Have a great time! Wish I could hide in your suitcase (but not in a creepy way).

Mark Hubbard said...

Melbourne.

Two Fat Indians.

If if love Indian food, then you'll like that restaurant. Father and son, be nice to dad and you get a discount.

Frida said...

Phryne is the only literary character I believe I can claim to have introduced to you and Miss Parker. I'm proud of her, so hold no stock for your purported guilt.

Have a mint julep with Ms P for me. x

Kebabette said...

Phyrne sounds wonderful, and I'm busy watching Jeeves and Wooster so immersed in flapper stylings. Melbourne is my home away from Christchurch (I've got sisters who live there). Love love it. Koko Black does the best hot chocolates in Christendom. For clothes, I like Madame de Pompadour (by the Queen Vic Market) and Leghorn Rouge. Lots of good vintage places too especially in Brunswick. There's a good outlet store up there that has Alannah Hill etc. And shoe heaven!! Enjoy.
(by the way I'm Donna from Christchurch City Libraries and on the blogging panel with you at the Writers fest)

Vanda Symon said...

Phryne is on my must-read list, but that list still gets overshadowed by my must-read-now-or-else list.
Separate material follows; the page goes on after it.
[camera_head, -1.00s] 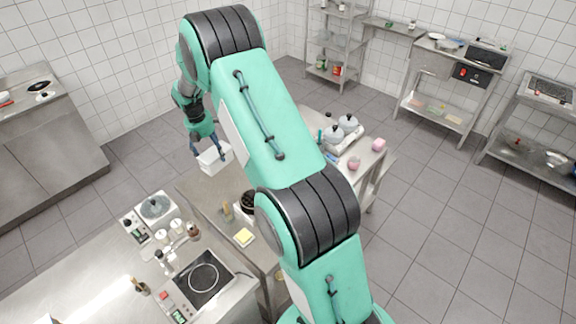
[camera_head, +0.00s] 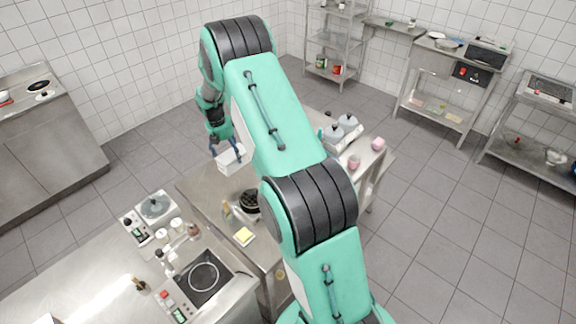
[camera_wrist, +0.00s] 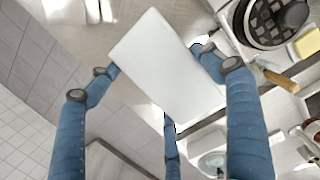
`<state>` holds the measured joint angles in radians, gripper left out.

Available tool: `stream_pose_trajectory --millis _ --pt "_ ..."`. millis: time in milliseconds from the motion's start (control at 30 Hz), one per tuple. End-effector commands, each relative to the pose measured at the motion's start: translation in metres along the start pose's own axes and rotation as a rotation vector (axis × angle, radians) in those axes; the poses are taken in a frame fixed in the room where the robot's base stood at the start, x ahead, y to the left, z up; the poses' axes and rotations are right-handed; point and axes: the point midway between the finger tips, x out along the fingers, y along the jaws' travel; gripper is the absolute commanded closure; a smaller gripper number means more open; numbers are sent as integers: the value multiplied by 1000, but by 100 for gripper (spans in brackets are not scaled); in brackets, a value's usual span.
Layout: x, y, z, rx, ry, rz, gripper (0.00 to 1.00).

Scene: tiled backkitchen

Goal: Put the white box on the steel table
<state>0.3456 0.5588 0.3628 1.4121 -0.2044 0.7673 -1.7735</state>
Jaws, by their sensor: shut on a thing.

Have fun shopping and relaxing.

LiteraryMinded said...

Ah! You're in my neck of the woods. I do hope you have such a lovely time. I've lived here for only 6 months but it is definitely home. I wish I could get to more at the Arts festival - but outside of work and blogging I really have to try and get some more fiction stuff written, edited etc.
I'm bummed to be missing out on Phillip Glass - but I did get tickets for Neil Young in January :-)
Can't wait to see what you say about Melbs,

Angela

BTW - I've started reading TSOB :-)

Gondal-girl said...

Hi Rachael - fyi read an article in The Australian arts section Sat about the trials of writing biography, first 2 paragraphs talk about your Dad...hope you enjoying Melb

Rachael King said...

Thanks everyone for your comments - too knackered to reply right now but thanks for all the advice about what to do in Melbourne - I did get it!